Sunday, November 14, 2010

I have not read Decision Points, and I don't know if I will, but I have been reading a lot of commentary about it, and have seen some of GWB's TV interviews.


I am once again struck by the contrast between Bush's image as his haters would have you believe, and the man who comes across on TV.


I am also struck by the contrast between Bush's class and the arrogant Obama who time and again exhibits a lack of class when it comes to his opponents.


Bush takes it all in stride; he did so too much to his detriment as President as it allowed his opponents to define him. But the man exudes a classiness and comfort in his own skin that Obama could only dream to possess.


To me, that makes Bush, despite his flaws, a truly likeable person for a politician with personal qualities that are real and one can respect.
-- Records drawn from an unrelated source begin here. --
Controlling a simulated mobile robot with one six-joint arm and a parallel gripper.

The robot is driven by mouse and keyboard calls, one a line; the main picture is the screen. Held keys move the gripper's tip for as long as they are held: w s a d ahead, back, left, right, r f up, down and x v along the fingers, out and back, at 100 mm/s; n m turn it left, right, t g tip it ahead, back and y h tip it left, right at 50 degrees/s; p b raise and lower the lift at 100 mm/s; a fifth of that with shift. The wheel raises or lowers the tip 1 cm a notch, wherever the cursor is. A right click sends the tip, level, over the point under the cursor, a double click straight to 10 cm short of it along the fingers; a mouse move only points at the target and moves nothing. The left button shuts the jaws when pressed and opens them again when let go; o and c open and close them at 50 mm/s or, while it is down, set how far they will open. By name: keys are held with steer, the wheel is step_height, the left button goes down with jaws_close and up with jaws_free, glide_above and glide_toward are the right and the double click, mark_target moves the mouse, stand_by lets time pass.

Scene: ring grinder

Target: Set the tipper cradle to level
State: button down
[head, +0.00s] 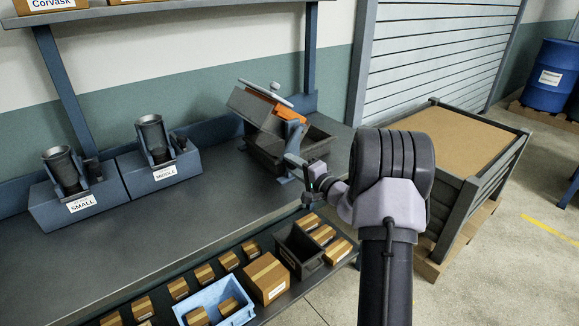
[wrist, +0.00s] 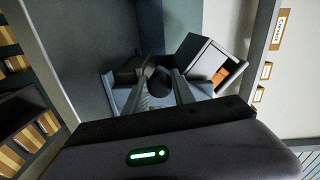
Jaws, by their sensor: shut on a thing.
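The tipper cradle (head: 250,104) is a dark grey box on a blue stand at the back of the bench in the head view. It is tilted, and orange shows at its open side. In the wrist view the tilted cradle (wrist: 196,53) is right of the fingers, its opening facing right. My gripper (head: 297,163) is at the front of the stand, reaching in from the right. In the wrist view my gripper (wrist: 162,88) is shut on a dark round knob (wrist: 160,78) at the cradle's stand. The knob's link to the cradle is hidden.
Two blue holders marked SMALL (head: 85,208) and MIDDLE (head: 165,176) stand left on the bench. A dark bin (head: 318,138) sits beside the cradle. Cartons and a light blue crate (head: 208,296) lie on the lower shelf. A large crate (head: 455,200) stands right. The bench middle is clear.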

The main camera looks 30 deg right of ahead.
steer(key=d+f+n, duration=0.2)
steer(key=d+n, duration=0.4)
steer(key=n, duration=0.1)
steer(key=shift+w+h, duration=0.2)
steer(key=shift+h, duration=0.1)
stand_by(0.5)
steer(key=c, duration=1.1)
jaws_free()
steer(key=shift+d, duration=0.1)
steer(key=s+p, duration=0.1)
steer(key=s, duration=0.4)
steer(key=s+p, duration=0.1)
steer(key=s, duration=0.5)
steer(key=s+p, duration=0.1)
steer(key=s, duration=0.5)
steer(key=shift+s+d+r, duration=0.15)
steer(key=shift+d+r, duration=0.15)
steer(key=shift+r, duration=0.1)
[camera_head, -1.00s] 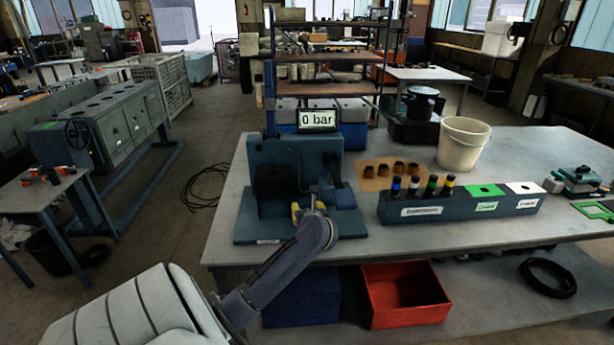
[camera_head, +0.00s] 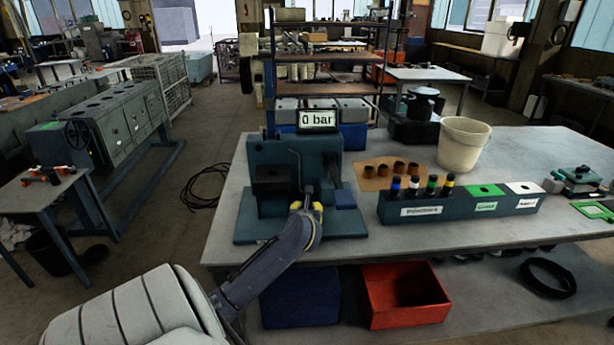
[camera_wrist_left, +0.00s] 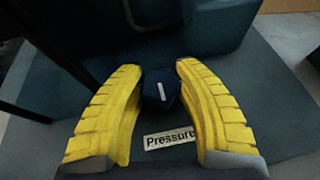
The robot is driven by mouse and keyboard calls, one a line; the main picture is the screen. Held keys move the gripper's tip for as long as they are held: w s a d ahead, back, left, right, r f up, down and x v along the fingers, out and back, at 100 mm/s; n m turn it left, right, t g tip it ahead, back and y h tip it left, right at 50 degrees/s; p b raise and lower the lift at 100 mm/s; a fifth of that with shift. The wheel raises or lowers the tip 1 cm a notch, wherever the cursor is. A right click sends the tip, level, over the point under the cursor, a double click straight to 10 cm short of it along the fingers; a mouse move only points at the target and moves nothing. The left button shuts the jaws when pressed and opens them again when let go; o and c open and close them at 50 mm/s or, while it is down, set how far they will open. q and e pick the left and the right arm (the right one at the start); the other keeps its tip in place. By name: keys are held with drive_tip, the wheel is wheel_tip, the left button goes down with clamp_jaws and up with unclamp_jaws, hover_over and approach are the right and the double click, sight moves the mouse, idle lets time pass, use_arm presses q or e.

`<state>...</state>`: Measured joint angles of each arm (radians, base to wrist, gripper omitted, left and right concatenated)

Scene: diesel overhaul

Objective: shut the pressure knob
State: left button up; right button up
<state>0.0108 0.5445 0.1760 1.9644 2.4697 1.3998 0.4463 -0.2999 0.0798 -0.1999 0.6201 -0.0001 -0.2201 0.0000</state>
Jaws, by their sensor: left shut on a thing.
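The pressure knob (camera_wrist_left: 160,88) is a dark, faceted knob with a white line on top, seen in the left wrist view. A label reading "Pressure" (camera_wrist_left: 169,139) lies just below it. My left gripper (camera_wrist_left: 160,80) has its yellow fingers on both sides of the knob and is shut on it. In the head view my left gripper (camera_head: 307,207) is at the front of the blue-green test stand (camera_head: 325,160), hiding the knob there. The display (camera_head: 318,120) on the stand reads "0 bar". My right gripper is not in view.
The stand sits on a grey workbench (camera_head: 480,245). To its right are a rack (camera_head: 460,207) with several coloured-top parts, a board with several brown parts (camera_head: 398,170) and a white bucket (camera_head: 463,144). A red bin (camera_head: 405,295) is below.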

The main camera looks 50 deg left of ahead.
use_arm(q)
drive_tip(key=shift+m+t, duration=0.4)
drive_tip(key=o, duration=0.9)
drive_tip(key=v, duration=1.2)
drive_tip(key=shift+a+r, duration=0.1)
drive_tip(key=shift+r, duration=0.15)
Obama can only pretend.



George W. in Dallas

Andrew Roberts writes:

Despite this publishing campaign, it is very clear that Bush doesn’t really mind terribly what people think and say about him.

Where does he gets his insouciance from? Is it his religious faith, or might class have a part to play? Does he have the sublime self-confidence not to judge himself by others’ criteria because he is a genuine American aristocrat? “Well, I wouldn’t go that far,” he answers, in precisely the way that a real aristo would. His theory is that “I just always tried to do what was right, and never compromised my principles”. He might have made errors, like every president, but they were not over matters of principle.
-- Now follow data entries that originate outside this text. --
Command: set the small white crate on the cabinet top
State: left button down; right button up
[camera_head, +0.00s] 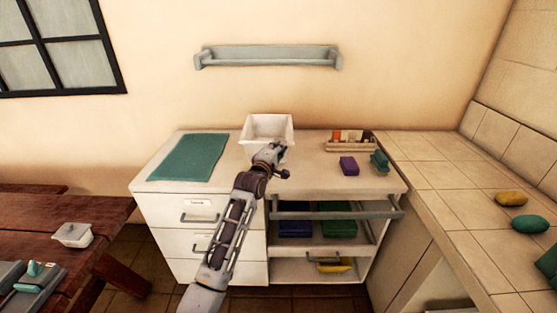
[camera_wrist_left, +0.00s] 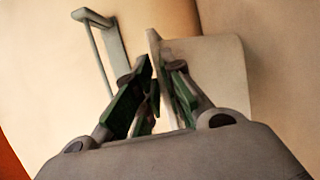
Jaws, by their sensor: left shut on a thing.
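The small white crate (camera_head: 262,122) is upright over the middle of the cabinet top (camera_head: 305,180), right of the green mat. I cannot tell whether its bottom touches the top. My left gripper (camera_head: 272,153) is shut on the crate's near wall and hides part of it. In the left wrist view, the fingers (camera_wrist_left: 160,92) pinch the thin wall of the crate (camera_wrist_left: 210,70) between them. My right gripper is out of view.
A green mat (camera_head: 188,158) lies at the left. A bottle rack (camera_head: 350,147), a purple block (camera_head: 349,165) and a green brush-like thing (camera_head: 380,162) stand at the right. A wall shelf (camera_head: 268,56) hangs above. A white dish (camera_head: 74,234) is on the wooden table (camera_head: 100,212).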

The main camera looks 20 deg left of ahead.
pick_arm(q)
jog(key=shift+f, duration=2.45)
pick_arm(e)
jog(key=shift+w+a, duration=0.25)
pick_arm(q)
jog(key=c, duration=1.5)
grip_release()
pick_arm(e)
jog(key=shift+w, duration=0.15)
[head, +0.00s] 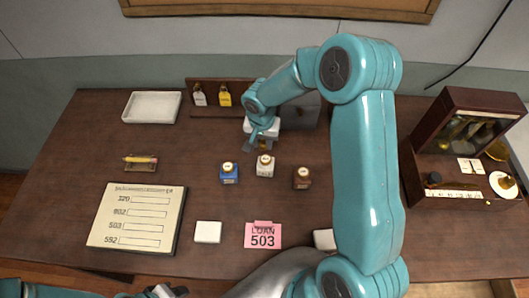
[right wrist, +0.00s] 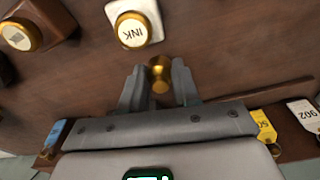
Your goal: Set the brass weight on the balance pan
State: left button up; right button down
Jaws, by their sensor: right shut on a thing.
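My right gripper (head: 262,138) is over the middle back of the table, behind the white ink bottle. In the right wrist view its two fingers (right wrist: 159,82) are shut on the small brass weight (right wrist: 160,70). A wooden balance case (head: 470,125) stands at the far right. A white round dish (head: 497,192) with a small brass piece on it is at its right end, and a brass-coloured round part (head: 498,151) shows behind; I cannot tell which is the pan. My left gripper (head: 165,291) is at the bottom edge, mostly cut off.
Blue (head: 229,173), white (head: 265,166) and brown (head: 302,178) bottles stand close in front of the right gripper. A small rack (head: 230,113) with tags and a grey box (head: 302,112) are behind. A ledger (head: 136,217), a white tray (head: 152,107) and a pink loan card (head: 263,235) lie elsewhere.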

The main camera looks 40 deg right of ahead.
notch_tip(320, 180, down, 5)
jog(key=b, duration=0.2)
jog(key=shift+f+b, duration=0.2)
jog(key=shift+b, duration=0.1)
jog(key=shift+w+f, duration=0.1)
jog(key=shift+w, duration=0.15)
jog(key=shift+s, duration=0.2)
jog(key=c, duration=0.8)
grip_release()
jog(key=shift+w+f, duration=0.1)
Decision Points is unlike most politicians’ memoirs, which try to prove omniscience. Bush admits to making several mistakes, but puts these in their context and invites the reader to consider alternative scenarios. “You’re rarely judged by the decisions you don’t make,” he points out. “The Middle East would be an even more dangerous place today, for example, if we’d backed down in front of Saddam. It takes time for history to take a broad enough perspective.” Yet there are signs that it is already starting to. Karl Rove – who Bush describes as “a sort of political mad scientist” – called the other day to tell him about a poll where he and Barack Obama were running neck-and-neck with 45 per cent approval ratings, a major advance on the 34 per cent when he left office in January 2009. Yet Bush clearly could hardly care less.
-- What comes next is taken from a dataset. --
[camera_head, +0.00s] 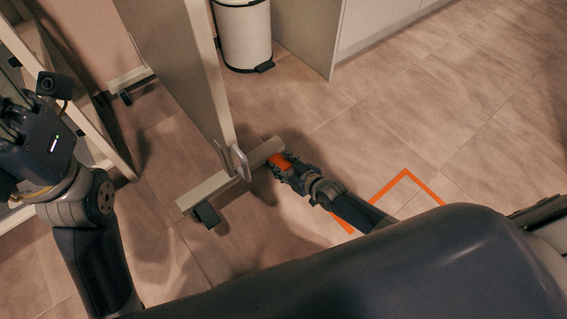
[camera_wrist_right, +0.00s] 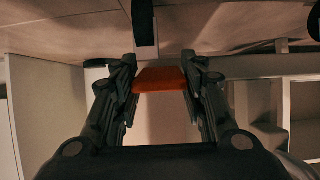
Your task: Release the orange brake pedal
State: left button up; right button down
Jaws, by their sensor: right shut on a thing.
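The orange brake pedal (camera_head: 281,161) sits low at the right end of the pale foot bar (camera_head: 208,190) under an upright panel. My right gripper (camera_head: 284,168) is down at floor level, shut on the pedal. In the right wrist view the pedal (camera_wrist_right: 160,79) is a flat orange block between the two dark fingers of the right gripper (camera_wrist_right: 160,86). The fingers touch its left and right sides. My left arm is at the left edge, and its gripper (camera_head: 12,125) is partly cut off, with its fingers unclear.
The upright panel (camera_head: 180,60) has a pale loop handle (camera_head: 240,162) near the pedal. A dark caster (camera_head: 206,215) is under the foot bar. A white bin (camera_head: 243,35) and cabinet (camera_head: 372,22) stand behind. Orange floor tape (camera_head: 405,174) marks clear floor at right.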

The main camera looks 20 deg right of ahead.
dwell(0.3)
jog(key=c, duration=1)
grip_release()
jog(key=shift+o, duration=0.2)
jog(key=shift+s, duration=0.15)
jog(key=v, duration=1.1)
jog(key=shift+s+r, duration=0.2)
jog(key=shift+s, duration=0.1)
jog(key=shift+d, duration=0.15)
“I didn’t care when I had a 90 per cent approval rating after 9/11,” Bush says, “and I don’t care now either. A lot of my relaxed attitude to life — I feel no need for a desperate struggle or for refashioning myself — comes from the knowledge that they called Lincoln ‘a baboon’ and almost drummed Truman from office. A long-term view is the only way to judge an administration. Also, with a new president, you tend to get judged against the backdrop of predecessors and successors.” Which is why the timing of this book publication, the week after Obama’s “shellacking” in the mid-term elections, is inspired. Yet Bush won’t be drawn on any current political controversies, just to help him sell books. As I ask him about the Ground Zero mosque or the Tea Party or Obama’s plans to withdraw from Afghanistan next July. He just counters with: “Nice try.”